→ PROVIDED RECORDS:

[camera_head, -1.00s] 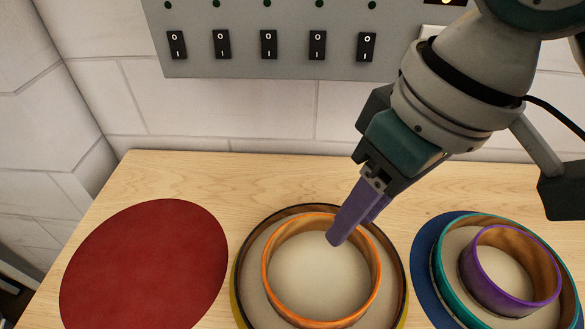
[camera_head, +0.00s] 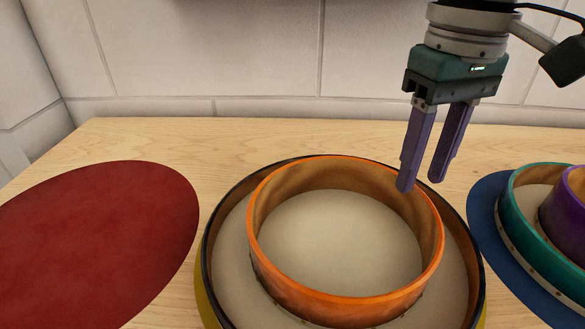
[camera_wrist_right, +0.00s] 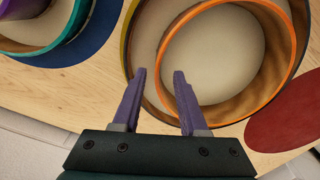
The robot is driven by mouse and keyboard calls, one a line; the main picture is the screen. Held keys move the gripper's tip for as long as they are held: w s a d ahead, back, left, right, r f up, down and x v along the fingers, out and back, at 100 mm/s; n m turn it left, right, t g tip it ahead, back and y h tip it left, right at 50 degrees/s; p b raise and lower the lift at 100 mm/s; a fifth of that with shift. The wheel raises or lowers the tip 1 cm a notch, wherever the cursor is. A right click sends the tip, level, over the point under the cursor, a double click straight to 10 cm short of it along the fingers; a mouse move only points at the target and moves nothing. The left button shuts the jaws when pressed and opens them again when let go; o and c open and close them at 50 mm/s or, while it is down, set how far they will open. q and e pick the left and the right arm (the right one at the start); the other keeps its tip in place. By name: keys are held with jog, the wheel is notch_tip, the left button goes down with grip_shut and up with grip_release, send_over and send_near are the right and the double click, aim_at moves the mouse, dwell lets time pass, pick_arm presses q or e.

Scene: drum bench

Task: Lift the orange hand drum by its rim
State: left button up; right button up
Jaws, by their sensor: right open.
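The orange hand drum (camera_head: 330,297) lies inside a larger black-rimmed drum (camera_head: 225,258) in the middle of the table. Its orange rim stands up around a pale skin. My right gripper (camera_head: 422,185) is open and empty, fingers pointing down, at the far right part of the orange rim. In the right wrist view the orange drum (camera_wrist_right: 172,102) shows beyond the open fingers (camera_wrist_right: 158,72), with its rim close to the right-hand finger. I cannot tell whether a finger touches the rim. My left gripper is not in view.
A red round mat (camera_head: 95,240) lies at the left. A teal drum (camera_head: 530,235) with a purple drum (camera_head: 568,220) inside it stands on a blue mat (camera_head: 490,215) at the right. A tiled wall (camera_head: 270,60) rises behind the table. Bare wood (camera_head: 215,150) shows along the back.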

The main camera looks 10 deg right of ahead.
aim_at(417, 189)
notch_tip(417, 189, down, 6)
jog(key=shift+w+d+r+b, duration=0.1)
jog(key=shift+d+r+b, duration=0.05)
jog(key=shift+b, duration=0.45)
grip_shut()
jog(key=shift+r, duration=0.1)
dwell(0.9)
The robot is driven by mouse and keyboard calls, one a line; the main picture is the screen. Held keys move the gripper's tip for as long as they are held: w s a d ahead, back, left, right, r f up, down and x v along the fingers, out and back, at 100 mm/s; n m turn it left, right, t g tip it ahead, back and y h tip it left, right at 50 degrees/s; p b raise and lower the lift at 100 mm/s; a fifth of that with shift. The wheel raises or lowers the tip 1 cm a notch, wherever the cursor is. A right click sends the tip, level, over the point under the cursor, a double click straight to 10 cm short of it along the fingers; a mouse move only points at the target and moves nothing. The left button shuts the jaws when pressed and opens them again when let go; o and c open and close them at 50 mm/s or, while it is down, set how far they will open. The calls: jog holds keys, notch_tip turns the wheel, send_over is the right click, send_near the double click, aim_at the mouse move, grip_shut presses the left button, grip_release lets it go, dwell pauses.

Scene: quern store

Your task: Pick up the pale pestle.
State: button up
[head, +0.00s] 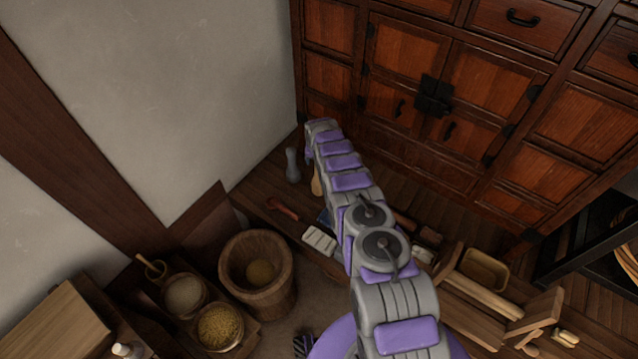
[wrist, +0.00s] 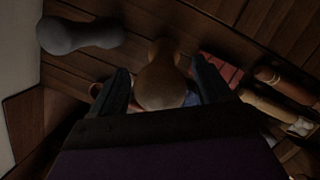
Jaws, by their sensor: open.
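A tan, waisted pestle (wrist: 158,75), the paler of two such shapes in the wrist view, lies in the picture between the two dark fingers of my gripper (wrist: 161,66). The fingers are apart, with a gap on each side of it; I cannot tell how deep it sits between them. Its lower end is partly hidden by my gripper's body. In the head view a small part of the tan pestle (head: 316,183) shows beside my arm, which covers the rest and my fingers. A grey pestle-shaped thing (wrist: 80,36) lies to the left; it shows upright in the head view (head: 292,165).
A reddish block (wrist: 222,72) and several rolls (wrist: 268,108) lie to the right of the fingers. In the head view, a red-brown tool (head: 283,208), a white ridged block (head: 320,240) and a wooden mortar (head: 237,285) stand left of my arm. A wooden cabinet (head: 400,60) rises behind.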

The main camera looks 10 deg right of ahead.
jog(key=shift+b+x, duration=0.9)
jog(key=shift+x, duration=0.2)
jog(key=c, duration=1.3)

→ STATED GOAL: Set down the records above word for word, from the first line through the line containing "[camera_wrist_right, +0.00s]", both included; leave out the pictures.

→ TASK RESPONSE:
[camera_head, -1.00s] 
[camera_head, +0.00s] 
[camera_wrist_right, +0.00s] 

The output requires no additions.